Modelling and Mapping of Atmospherically-induced Ecosystem Impacts in Europe
The revision of the Gothenburg Protocol, concluded in 2012, foresees the further reduction of air pollution (by sulphur, nitrogen, volatile organic compounds and – for the first time – particulate matter), with positive effects on the environment and human health. To this end, the revised Protocol requires EU member states to meet stricter emissions ceilings for these four air pollutants from 2020.
In Chapter 1, the effects of these emission reduction commitments on acidification, eutrophication and biodiversity indicators are described. As one of its tasks, the Coordination Centre for Effects (CCE) maintains and updates the European database on critical loads of acidity and nutrient nitrogen.
The negotiations were based on critical loads data from 2008; however, the latest updates to the critical loads database are now available on a much finer spatial resolution – and these are described in Chapter 2. The availability of both the ‘old’ and the ‘new’ critical loads database, together with the results from the updated atmospheric transport model, allows the ‘old’ and ‘new’data to be compared –as also reported in Chapter 1. Reassuringly, the results based on calculations using these two datasets do not differ greatly, although nutrient nitrogen remains a problem: critical loads of nutrient nitrogen are exceeded on 62% of the ecosystem area in the EU-27 countries. Also in Chapter 1, the authors of the report examine which (uniform) emission reductions are needed to virtually eliminate the exceedance of critical loads in the whole of Europe. In 2001, the National Emission Ceilings (NEC) Directive of the EU also used critical loads in its design.
In Chapter 3, the results of a study for and with the European Environment Agency (EEA) are reported, thereby providing answers to the question of whether the goals of the NEC Directive –with respect to critical loads –are achieved. This study was performed using both the data and models that were available during the negotiations of the Directive (‘old knowledge’) and current knowledge on critical loads and deposition models.

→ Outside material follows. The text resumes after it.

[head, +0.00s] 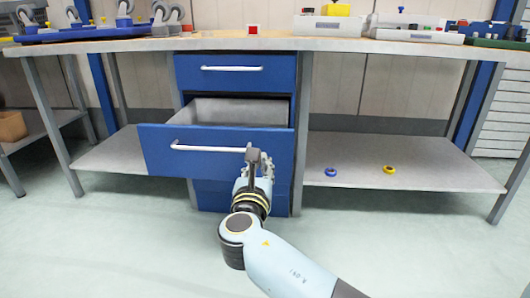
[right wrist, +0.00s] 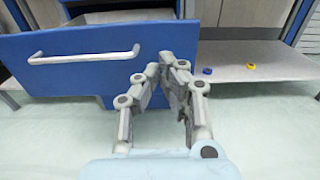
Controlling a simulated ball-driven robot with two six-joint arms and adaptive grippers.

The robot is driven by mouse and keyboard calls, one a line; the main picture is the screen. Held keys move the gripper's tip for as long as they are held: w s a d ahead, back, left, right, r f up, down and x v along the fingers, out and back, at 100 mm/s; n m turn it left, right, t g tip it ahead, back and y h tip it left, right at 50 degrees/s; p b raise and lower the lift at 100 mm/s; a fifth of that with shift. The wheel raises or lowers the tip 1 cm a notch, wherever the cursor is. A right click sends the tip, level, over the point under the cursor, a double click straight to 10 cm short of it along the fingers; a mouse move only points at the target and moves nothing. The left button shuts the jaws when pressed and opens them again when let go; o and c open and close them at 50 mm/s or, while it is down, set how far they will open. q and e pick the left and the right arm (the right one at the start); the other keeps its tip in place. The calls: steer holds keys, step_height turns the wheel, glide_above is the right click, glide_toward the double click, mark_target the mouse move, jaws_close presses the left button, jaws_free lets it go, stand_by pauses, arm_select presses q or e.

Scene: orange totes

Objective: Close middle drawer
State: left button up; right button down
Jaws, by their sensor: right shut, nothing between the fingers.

The main conclusion is that nitrogen remains a major problem. The further development and application of soil and vegetation models, as also pursued in the project entitled “Effects of Climate Change on Air Pollution Impacts and Response Strategies for European Ecosystems” (ECLAIRE) under the seventh Framework Programme, have been carried out to enable the assessment of vegetation changes due to air pollution and climate change. The current state of (regional-scale) modelling of forest growth and vegetation change is described in Chapters 4 and 5, respectively. The suitability of these (and other) such models to predict changes in floral diversity has been investigated by several countries within the framework of the 2011/12 Call for Contributions issued by the CCE to the National Focal Centres of the CCE (see also Chapter 2).
This CCE Status Report is part of the Workplan 2012–13 of the Convention on Long-range Transboundary Air Pollution (LRTAP) in support of integrated assessment in Europe. This Workplan assesses policy options for the (further) reduction of nitrogen and sulphur depositions, as well as of particulate matter and greenhouse gases, in the context of environmental and health effects.